:: GIVEN MATERIAL ::
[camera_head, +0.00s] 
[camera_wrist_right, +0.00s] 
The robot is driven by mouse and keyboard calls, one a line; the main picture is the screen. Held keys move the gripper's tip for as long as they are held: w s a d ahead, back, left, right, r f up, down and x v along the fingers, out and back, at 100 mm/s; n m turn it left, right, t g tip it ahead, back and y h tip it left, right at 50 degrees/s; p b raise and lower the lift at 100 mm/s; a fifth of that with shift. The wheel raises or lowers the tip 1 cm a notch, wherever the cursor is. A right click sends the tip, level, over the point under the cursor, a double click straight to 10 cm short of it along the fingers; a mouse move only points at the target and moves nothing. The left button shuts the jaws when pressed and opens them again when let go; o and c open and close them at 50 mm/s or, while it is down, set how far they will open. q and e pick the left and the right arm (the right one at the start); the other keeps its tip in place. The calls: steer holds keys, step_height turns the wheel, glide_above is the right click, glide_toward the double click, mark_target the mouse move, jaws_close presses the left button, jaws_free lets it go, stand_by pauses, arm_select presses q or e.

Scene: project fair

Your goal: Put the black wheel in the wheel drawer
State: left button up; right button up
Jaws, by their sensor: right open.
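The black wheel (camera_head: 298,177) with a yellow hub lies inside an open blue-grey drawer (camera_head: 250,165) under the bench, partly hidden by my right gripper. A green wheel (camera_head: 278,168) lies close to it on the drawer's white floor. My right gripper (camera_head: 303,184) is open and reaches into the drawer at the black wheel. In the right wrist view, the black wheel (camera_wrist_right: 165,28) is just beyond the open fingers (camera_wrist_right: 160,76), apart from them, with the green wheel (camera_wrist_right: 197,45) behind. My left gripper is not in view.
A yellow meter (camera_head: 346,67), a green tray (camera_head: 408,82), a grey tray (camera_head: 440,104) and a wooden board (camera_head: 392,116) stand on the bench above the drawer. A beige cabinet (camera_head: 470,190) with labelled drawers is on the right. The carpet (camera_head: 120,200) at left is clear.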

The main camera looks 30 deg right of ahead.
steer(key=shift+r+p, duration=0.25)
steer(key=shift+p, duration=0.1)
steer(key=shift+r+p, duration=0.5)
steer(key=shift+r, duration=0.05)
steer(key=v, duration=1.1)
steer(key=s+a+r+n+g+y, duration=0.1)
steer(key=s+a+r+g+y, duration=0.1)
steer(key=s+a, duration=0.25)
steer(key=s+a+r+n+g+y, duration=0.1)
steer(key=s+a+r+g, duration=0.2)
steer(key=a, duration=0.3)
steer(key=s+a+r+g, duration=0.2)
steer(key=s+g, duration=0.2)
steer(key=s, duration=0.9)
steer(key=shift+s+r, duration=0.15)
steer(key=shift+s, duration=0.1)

:: EXERCISE TASK ::
From the first line to the last, retype the data exactly.

:: FINAL RESULT ::
[camera_head, +0.00s] 
[camera_wrist_right, +0.00s] 
The robot is driven by mouse and keyboard calls, one a line; the main picture is the screen. Held keys move the gripper's tip for as long as they are held: w s a d ahead, back, left, right, r f up, down and x v along the fingers, out and back, at 100 mm/s; n m turn it left, right, t g tip it ahead, back and y h tip it left, right at 50 degrees/s; p b raise and lower the lift at 100 mm/s; a fifth of that with shift. The wheel raises or lowers the tip 1 cm a notch, wherever the cursor is. A right click sends the tip, level, over the point under the cursor, a double click straight to 10 cm short of it along the fingers; a mouse move only points at the target and moves nothing. The left button shuts the jaws when pressed and opens them again when let go; o and c open and close them at 50 mm/s or, while it is down, set how far they will open. q and e pick the left and the right arm (the right one at the start); the other keeps its tip in place. The calls: steer holds keys, step_height turns the wheel, glide_above is the right click, glide_toward the double click, mark_target the mouse move, jaws_close presses the left button, jaws_free lets it go, stand_by pauses, arm_select presses q or e.

Scene: project fair

Your goal: Put the black wheel in the wheel drawer
State: left button up; right button up
Jaws, by their sensor: right open.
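The black wheel (camera_head: 298,177) with a yellow hub lies inside an open blue-grey drawer (camera_head: 250,165) under the bench, partly hidden by my right gripper. A green wheel (camera_head: 278,168) lies close to it on the drawer's white floor. My right gripper (camera_head: 303,184) is open and reaches into the drawer at the black wheel. In the right wrist view, the black wheel (camera_wrist_right: 165,28) is just beyond the open fingers (camera_wrist_right: 160,76), apart from them, with the green wheel (camera_wrist_right: 197,45) behind. My left gripper is not in view.
A yellow meter (camera_head: 346,67), a green tray (camera_head: 408,82), a grey tray (camera_head: 440,104) and a wooden board (camera_head: 392,116) stand on the bench above the drawer. A beige cabinet (camera_head: 470,190) with labelled drawers is on the right. The carpet (camera_head: 120,200) at left is clear.

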The main camera looks 30 deg right of ahead.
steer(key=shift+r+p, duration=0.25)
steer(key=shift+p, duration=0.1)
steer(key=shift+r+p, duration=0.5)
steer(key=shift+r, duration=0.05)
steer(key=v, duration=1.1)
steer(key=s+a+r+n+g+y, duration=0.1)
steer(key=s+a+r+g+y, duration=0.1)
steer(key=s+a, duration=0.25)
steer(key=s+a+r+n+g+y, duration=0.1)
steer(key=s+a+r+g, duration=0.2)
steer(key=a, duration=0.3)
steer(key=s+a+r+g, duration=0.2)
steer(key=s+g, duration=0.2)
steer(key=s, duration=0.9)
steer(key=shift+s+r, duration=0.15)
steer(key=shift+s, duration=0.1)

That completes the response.